Belgium’s incredible run of Olympic silver medal (in 2016) and World Cup gold would astound a perfunctory observer of international hockey. For, this was a team, till these back-to-back medals, that never finished on any podium after clinching an Olympic bronze medal in 1920. So, its last two major triumphs might seem like an awakening after an almost century-long hibernation or, perhaps, a miracle.

Belgium’s recent achievements, no doubt, evoke wonder. And 2016 will probably be marked as an year of renaissance in Belgian hockey. But ask the players of the World Cup winning squad in Bhubaneswar and their coach; they would insist that Belgium’s success is neither sudden nor transient.

The journey to 2016 and 2018 began in 2005 when the Belgium Olympic Committee and the Royal Belgian Hockey Federation devised ‘Be Gold’, a plan to succeed in an Olympics that was still 11 years away.

“It’s a work of a lot of people,” says Belgium’s coach Shane McLeod. “A lot of money has been invested in the youth programmes. They work very hard to have good coaching staff in the U-16, U-18, U-21 categories. They produce young athletes like Thomas Briels (the Belgian skipper). Also, this is a talented generation. The youngsters are adding to the strength of our squad. It’s not a one-off thing. You should see Belgium performing well for the next 4-10 years.”
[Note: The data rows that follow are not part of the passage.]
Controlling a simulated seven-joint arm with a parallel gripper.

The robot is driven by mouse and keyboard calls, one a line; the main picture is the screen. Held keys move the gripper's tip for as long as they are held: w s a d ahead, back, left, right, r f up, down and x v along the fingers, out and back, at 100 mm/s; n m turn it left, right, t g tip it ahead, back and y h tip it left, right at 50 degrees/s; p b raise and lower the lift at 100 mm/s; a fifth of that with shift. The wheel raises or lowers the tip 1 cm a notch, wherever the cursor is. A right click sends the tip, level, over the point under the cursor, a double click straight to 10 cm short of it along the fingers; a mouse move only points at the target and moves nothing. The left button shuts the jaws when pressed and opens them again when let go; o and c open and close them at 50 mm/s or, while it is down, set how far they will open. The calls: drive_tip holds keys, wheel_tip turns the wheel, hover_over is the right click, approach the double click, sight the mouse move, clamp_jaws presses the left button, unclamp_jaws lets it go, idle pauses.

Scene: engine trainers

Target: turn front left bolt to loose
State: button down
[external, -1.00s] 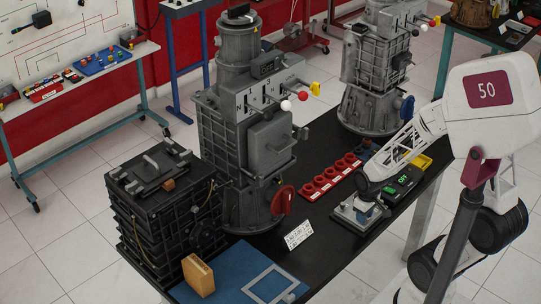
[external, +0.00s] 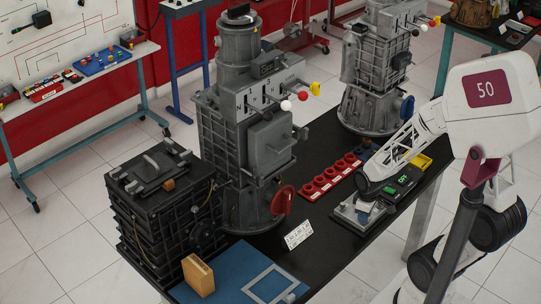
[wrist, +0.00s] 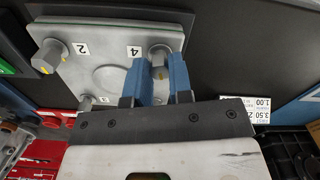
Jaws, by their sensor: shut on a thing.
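A grey metal plate (wrist: 105,62) with bolts near its corners fills the upper left of the wrist view. The labels 2 and 4 on it are readable. My gripper (wrist: 158,72) has its blue fingers on either side of the bolt next to label 4 (wrist: 158,52) and is shut on it. A second bolt (wrist: 47,55) stands by label 2, and a third (wrist: 87,101) is partly hidden near the gripper body. In the external view the plate (external: 344,216) lies on the black table, and my gripper (external: 368,207) is over it. The bolt heads are too small to tell there.
A green-lit box (external: 402,184) and a red tray with round holes (external: 330,178) lie beside the plate. A white sign (external: 298,235) stands to its left. Tall grey engine housings (external: 245,140) stand behind on the black table (external: 330,245).

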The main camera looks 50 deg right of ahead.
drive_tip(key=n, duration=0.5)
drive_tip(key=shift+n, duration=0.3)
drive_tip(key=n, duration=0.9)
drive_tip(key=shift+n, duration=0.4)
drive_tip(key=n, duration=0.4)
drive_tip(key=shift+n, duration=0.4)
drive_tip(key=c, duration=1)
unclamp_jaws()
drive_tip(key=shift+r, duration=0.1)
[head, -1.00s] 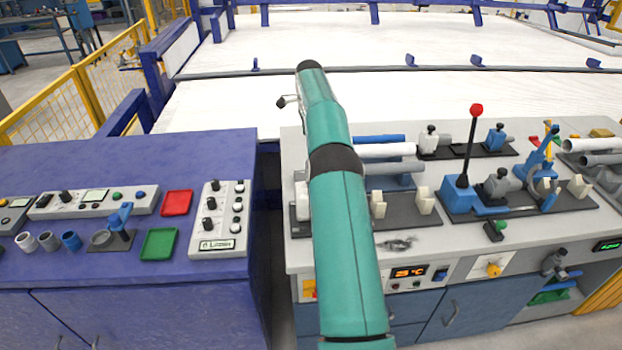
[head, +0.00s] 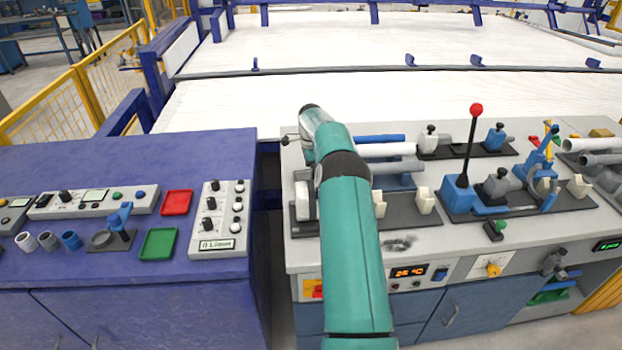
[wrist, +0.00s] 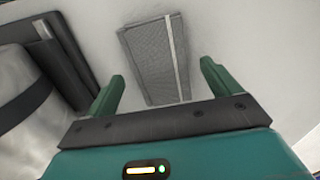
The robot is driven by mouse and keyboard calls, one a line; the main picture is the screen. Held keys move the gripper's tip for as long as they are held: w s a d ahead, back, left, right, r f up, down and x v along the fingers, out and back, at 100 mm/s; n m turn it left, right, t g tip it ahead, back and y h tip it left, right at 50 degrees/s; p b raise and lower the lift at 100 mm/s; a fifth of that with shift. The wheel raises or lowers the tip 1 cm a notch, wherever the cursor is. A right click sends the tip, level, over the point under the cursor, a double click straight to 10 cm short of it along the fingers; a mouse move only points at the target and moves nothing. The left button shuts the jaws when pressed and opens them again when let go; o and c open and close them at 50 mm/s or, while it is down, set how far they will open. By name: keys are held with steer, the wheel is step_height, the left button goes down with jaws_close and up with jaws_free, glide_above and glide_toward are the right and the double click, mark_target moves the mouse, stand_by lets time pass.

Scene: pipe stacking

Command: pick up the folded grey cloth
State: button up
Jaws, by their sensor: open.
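The folded grey cloth (wrist: 150,62) shows in the wrist view as a flat, dark grey, finely textured rectangle with a pale stripe along its right part. It lies on a pale surface. My gripper (wrist: 162,72) is open, with one green finger on each side of the cloth's lower part in the picture. Nothing is between the fingers that I can see touching them. How far the fingers are above the cloth is hard to tell. In the head view my teal arm hides the spot, and I cannot make out the cloth or the fingers there.
Pipe holders (head: 410,212) and pipes (head: 390,150) stand on the grey bench right of my arm. A red-knobbed lever (head: 470,150) rises farther right. The blue cabinet (head: 100,175) stands left across a gap. A dark fixture (wrist: 45,75) is close left in the wrist view.

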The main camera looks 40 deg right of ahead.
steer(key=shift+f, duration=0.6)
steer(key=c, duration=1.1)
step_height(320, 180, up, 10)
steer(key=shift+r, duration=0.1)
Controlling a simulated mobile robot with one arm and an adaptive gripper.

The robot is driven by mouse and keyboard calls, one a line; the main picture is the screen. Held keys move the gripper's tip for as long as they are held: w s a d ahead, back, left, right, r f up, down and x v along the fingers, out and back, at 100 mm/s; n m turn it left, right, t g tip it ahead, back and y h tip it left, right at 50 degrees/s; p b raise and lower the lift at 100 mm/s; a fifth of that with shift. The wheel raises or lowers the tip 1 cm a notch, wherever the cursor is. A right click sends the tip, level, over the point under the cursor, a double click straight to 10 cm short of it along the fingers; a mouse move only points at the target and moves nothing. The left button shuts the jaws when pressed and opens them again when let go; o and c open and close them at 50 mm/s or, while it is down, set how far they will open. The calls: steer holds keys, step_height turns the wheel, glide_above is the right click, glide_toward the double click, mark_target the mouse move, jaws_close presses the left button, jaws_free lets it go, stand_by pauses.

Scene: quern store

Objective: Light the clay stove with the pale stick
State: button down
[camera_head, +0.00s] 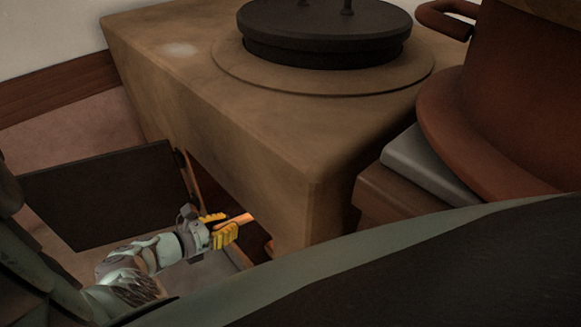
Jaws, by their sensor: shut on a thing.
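The clay stove (250,130) is a large brown block with a round dark lid on top. Its dark door (100,195) stands open at the left of its front. My gripper (226,228) with yellow fingers is at the stove's low front opening. It is shut on the pale stick (240,219), whose visible part glows orange as it points right into the opening. The stick's far end and the inside of the stove are mostly hidden by the stove's front corner.
A dark lid (325,35) sits on the stove top. A large reddish-brown pot (510,110) stands to the right on a grey slab (420,165) and a brown block (385,195). A dark rounded shape with a pale green edge fills the lower right foreground.

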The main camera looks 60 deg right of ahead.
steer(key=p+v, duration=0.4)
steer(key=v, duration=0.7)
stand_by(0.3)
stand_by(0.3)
Lack of domestic structure

Indian hockey’s story is somewhat similar to Belgium’s. With eight Olympic gold medals (three before independence) and a World Cup crown in 1975, India’s hockey legacy is far richer than Belgium’s. But it hasn’t won a major global event since Vasudevan Baskaran and company clinched the gold medal at 1980 Moscow Olympics.

“There is no one reason for this,” says former Indian captain Viren Rasquinha. “If we can improve our physical strength, mental strength, junior-level training and a lot of other things by one percent, it all adds up.

“Realistically, we are a notch lower than the top-4 teams in the world. When we have a good day, we can beat the best of teams. But the key thing is to beat them when we don’t have a good day,” he adds.

Indian hockey’s been working for decades to revive its lost glory but the efforts are fractured and haphazard.

Lack of a streamlined domestic structures, according to hockey historian K Arumugam, is a significant factor in the decline of the sport in India.

“All Western European countries have a strong domestic structure,” he says. “Unlike in India, they systematically select their elite players. The players usually play there for recreation and passion and those who excel are taken into the elite level.”

This, of course, seems simple. But it isn’t in India. Because India has 100 times the population of Belgium and a varied culture and it is difficult – but not impossible – to have a uniform domestic league.

“Every country has a different structure, different systems of playing, different culture. But the aim and ambition of every hockey player has to be the same and has to be streamlined accordingly,” says former Indian player and coach Jagbir Singh.

Need for coaches

One of Belgium hockey’s biggest reasons for success is its focus on young talent. Two national training centres – in Braxgata and Brussels – were set up with a ‘High Potential’ programme to identify extraordinary talents. Tom Boon and Florent van Aubel, part of Belgium’s World Cup-winning team, were identified through this programme.

According to Jagbir, Indian hockey, too, is rich in young talent.

“India has won the junior Asia Cup. We are the junior World Cup champions. The junior programme is very much in place,” he says. “It’s not that the youth aren’t taking part in hockey. It’s how well we have been able to utilise them.”

Belgium had or exported top-level coaches to identify talented youngsters and develop them into international players. India, according to Rasquinha, need to create such a pool of high-quality coaches. “At the moment, we don’t have good programs to train coaches,” he says.

Long-term vision

Rasquinha, Jagbir and Arumugam concur that Indian hockey’s improving but lacks a long term vision.

“They are selecting a core group of 30-40 players, getting them into their best physical condition, giving them physical training experts, scientific input and other things. It’ll take its own time – but who’s willing to give time?” asks Arumugam.

Indian hockey’s been adamant on instant results. Its frequent change of coaches and players is an evidence of its impatience.

“First and foremost, you need to have a long-term vision and a clear goal in front of you,” says Jagbir. “The other thing is when you have too many players, you don’t value it. This has been the problem with Indian hockey. We would be the country with maximum number of hockey players and maximum replacements made in the team. Ultimately, what counts is experience, exposure and efficiency, which come only with time. I hear about a long-term vision during discussions. But when I see frequent changes in the team I have my doubts.”

Belgian hockey didn’t just plan for an event, it wanted to establish an era of glory. And, this is something that Indian hockey can learn from.